The whole thing reminds me of George Orwell's ‘Animal Farm’

6) “Odi was Soja come Soja go!”
Except this was not 1978 when we were ruled by the military and "unknown soldiers" destroyed Fela's house, this was under Obj's civilian regime.
If it was your home town destroyed like Odi, i don't think you'll be saying 'soja come soja go'..
He should have apologised and ensured the culprits were bought to justice.

7) He did make a LOT of promises about the power situation, promising to get it up to 10,000MW. If it takes 10 years to build up capacity and we assume Obj started in '99, we should start seeing some of that extra capacity now, 8 to 9 years later..instead power generation has actually dropped from 1999 levels...

Unlike South Africa, hardly anyone relies on NEPA or whatever it is called now, most companies in Nigeria already generate their own power and your so called 'middle class' will have a diesel generator behind the house, the only people left relying on NEPA are the poor souls, too poor to afford a cheap Chinese generator..

8) "The election of 2007 was an organisational rather than a conspired failure."
how can you say it was an 'organisational failure' when Obj himself said the election was a "do or die affair"

Who appointed Maurice Iwu ? a discredited "professor" who lied about his "qualifications"
In January 2007 (4 months before the so called "elections") six voter registration machines were discovered in Adedibu's house, and i'm quite sure other PDP big wigs had machines too.

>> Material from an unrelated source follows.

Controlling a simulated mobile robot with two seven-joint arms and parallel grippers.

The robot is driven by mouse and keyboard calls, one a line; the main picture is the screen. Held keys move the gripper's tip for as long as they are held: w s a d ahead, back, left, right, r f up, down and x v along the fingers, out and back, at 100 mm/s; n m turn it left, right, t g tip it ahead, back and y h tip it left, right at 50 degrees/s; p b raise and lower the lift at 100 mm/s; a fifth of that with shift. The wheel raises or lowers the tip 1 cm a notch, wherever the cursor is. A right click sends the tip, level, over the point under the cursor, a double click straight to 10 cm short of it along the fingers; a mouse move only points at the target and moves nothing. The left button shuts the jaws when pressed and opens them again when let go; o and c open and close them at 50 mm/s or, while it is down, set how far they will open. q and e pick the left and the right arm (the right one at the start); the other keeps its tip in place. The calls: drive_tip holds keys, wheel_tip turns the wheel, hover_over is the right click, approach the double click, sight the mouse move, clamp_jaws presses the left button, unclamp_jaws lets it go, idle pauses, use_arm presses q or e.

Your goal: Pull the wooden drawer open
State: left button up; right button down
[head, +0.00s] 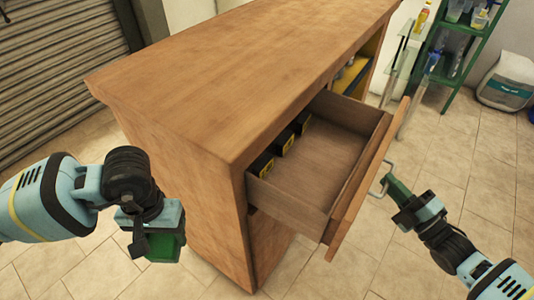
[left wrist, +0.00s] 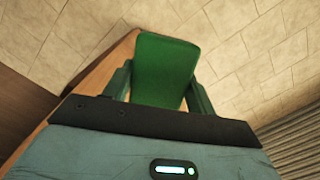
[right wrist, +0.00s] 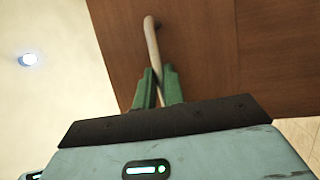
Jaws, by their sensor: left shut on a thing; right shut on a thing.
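The wooden drawer (head: 340,150) is pulled out of the wooden cabinet (head: 220,70), with its inside in view. Several black boxes with yellow marks (head: 284,141) stand in it along its back left side. The metal drawer handle (head: 386,170) is on the drawer front (head: 352,205). My right gripper (head: 392,185) is at the handle; in the right wrist view the handle bar (right wrist: 151,40) runs down between its green fingers (right wrist: 160,85), which are shut on it. My left gripper (head: 160,240) is left of the cabinet, shut on a green block-like thing (left wrist: 165,70), apart from the drawer.
A green shelf rack (head: 455,50) with bottles and a white sack (head: 508,80) stand at the back right. A roller shutter (head: 60,65) is at the left. Bare tiled floor (head: 480,190) lies right of the drawer.

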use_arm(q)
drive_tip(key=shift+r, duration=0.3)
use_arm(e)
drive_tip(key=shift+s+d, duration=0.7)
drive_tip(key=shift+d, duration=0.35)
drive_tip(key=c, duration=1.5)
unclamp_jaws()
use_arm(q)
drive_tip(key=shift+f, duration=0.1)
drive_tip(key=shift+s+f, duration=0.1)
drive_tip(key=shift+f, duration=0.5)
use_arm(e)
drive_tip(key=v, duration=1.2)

Obj's military government organised the 1979 elections and even though there might have been some irregularities it was still considered free and fair, so it's not as if Obj had no experience of organising successful elections, he was just hell bent on ensuring that his chosen candidate won.

Onibudo said...

Ba Ijebu my response will be a full post in itself over the next few days. I hope you read something of OBJs response to the Power committee.

Ire O

ijebuman said...

I eagerly await your response. I read Obj's response, sebi he dey 'Kampe' before, it seems the barrage of attacks is begining to hurt lol.